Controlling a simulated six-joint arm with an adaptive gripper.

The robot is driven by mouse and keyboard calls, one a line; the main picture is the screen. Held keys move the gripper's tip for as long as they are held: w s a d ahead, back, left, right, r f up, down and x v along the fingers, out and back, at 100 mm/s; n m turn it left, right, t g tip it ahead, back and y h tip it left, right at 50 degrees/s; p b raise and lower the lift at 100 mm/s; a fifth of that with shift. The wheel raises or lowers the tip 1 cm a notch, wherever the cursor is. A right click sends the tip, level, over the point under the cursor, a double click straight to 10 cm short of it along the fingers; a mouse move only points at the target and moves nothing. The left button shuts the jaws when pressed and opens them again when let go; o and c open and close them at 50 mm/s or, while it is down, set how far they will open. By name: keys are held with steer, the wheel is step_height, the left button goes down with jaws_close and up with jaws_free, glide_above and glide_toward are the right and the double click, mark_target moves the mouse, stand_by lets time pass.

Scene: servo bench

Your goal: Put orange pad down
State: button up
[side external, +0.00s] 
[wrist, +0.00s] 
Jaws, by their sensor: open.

- [What the task requires]: Beginning at the line where "Your goal: Put orange pad down" appears, extract each line through the end of the data above; keep them exact and include nothing else.

- [Answer to this task]:
Your goal: Put orange pad down
State: button up
[side external, +0.00s] 
[wrist, +0.00s] 
Jaws, by their sensor: open.

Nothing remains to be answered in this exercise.